### WHAT IS EXPECTED
Would you restate all the data that follows, word for word?

### STORED DATA

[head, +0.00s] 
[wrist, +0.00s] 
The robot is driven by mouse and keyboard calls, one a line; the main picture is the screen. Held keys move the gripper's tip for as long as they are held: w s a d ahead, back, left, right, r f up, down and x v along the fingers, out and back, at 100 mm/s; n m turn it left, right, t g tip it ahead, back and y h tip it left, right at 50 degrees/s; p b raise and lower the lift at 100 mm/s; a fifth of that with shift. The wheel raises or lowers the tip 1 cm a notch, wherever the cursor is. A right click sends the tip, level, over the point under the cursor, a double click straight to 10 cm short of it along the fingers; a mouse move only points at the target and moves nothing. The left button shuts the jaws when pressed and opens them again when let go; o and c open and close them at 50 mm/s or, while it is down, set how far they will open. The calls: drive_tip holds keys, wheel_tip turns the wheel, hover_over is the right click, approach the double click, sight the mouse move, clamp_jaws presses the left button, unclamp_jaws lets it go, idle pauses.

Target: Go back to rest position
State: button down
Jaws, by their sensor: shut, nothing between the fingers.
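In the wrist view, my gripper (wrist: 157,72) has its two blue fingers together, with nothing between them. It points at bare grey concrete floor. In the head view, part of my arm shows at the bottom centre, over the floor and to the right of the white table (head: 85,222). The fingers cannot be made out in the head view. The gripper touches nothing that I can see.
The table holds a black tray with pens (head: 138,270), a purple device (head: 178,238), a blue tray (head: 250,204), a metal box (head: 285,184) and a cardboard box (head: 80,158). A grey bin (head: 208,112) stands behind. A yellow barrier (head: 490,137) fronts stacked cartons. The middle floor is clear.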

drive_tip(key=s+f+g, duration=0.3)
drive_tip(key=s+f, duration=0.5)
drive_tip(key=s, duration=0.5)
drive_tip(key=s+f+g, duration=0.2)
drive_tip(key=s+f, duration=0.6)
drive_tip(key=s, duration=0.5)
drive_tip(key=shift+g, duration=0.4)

### ANSWER TO THIS TASK
[head, +0.00s] 
[wrist, +0.00s] 
The robot is driven by mouse and keyboard calls, one a line; the main picture is the screen. Held keys move the gripper's tip for as long as they are held: w s a d ahead, back, left, right, r f up, down and x v along the fingers, out and back, at 100 mm/s; n m turn it left, right, t g tip it ahead, back and y h tip it left, right at 50 degrees/s; p b raise and lower the lift at 100 mm/s; a fifth of that with shift. The wheel raises or lowers the tip 1 cm a notch, wherever the cursor is. A right click sends the tip, level, over the point under the cursor, a double click straight to 10 cm short of it along the fingers; a mouse move only points at the target and moves nothing. The left button shuts the jaws when pressed and opens them again when let go; o and c open and close them at 50 mm/s or, while it is down, set how far they will open. The calls: drive_tip holds keys, wheel_tip turns the wheel, hover_over is the right click, approach the double click, sight the mouse move, clamp_jaws presses the left button, unclamp_jaws lets it go, idle pauses.

Target: Go back to rest position
State: button down
Jaws, by their sensor: shut, nothing between the fingers.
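In the wrist view, my gripper (wrist: 157,72) has its two blue fingers together, with nothing between them. It points at bare grey concrete floor. In the head view, part of my arm shows at the bottom centre, over the floor and to the right of the white table (head: 85,222). The fingers cannot be made out in the head view. The gripper touches nothing that I can see.
The table holds a black tray with pens (head: 138,270), a purple device (head: 178,238), a blue tray (head: 250,204), a metal box (head: 285,184) and a cardboard box (head: 80,158). A grey bin (head: 208,112) stands behind. A yellow barrier (head: 490,137) fronts stacked cartons. The middle floor is clear.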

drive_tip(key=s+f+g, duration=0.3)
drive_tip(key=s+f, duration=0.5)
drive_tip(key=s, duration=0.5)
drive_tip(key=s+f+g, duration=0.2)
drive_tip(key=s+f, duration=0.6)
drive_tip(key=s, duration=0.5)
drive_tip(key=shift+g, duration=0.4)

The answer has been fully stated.